* _What the exercise asks_: Copy every line of the data that includes the string "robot".

* _Information provided_:
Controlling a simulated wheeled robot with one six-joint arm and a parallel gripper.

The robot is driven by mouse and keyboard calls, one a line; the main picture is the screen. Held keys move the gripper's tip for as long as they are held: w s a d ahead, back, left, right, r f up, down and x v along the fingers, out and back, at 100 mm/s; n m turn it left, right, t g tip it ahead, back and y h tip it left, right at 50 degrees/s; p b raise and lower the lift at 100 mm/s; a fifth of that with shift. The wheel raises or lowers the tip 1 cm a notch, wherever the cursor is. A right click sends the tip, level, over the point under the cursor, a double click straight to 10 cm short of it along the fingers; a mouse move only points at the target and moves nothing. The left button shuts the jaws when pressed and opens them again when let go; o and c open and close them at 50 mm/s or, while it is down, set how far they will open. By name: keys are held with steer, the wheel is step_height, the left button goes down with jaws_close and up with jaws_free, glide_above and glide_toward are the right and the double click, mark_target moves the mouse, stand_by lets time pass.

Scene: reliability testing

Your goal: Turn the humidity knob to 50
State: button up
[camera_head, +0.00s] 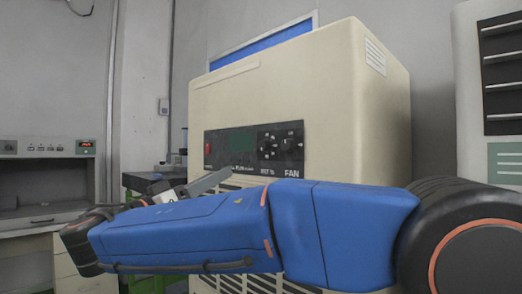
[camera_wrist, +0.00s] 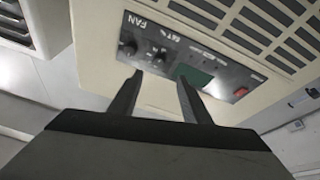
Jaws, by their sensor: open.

* _Result for this exercise_:
Controlling a simulated wheeled robot with one six-joint arm and a parallel gripper.
The robot is driven by mouse and keyboard calls, one a line; the main picture is the screen. Held keys move the gripper's tip for as long as they are held: w s a d ahead, back, left, right, r f up, down and x v along the fingers, out and back, at 100 mm/s; n m turn it left, right, t g tip it ahead, back and y h tip it left, right at 50 degrees/s; p b raise and lower the lift at 100 mm/s; a fifth of that with shift. The wheel raises or lowers the tip 1 cm a notch, wherever the cursor is. A right click sends the tip, level, over the point under the cursor, a double click straight to 10 cm short of it along the fingers; a mouse move only points at the target and moves nothing. The left button shuts the jaws when pressed and opens them again when let go; o and c open and close them at 50 mm/s or, while it is down, set how far they will open. By name: keys are held with steer, the wheel is step_height, the left button goes down with jaws_close and up with jaws_free, glide_above and glide_toward are the right and the double click, mark_target moves the mouse, stand_by lets time pass.

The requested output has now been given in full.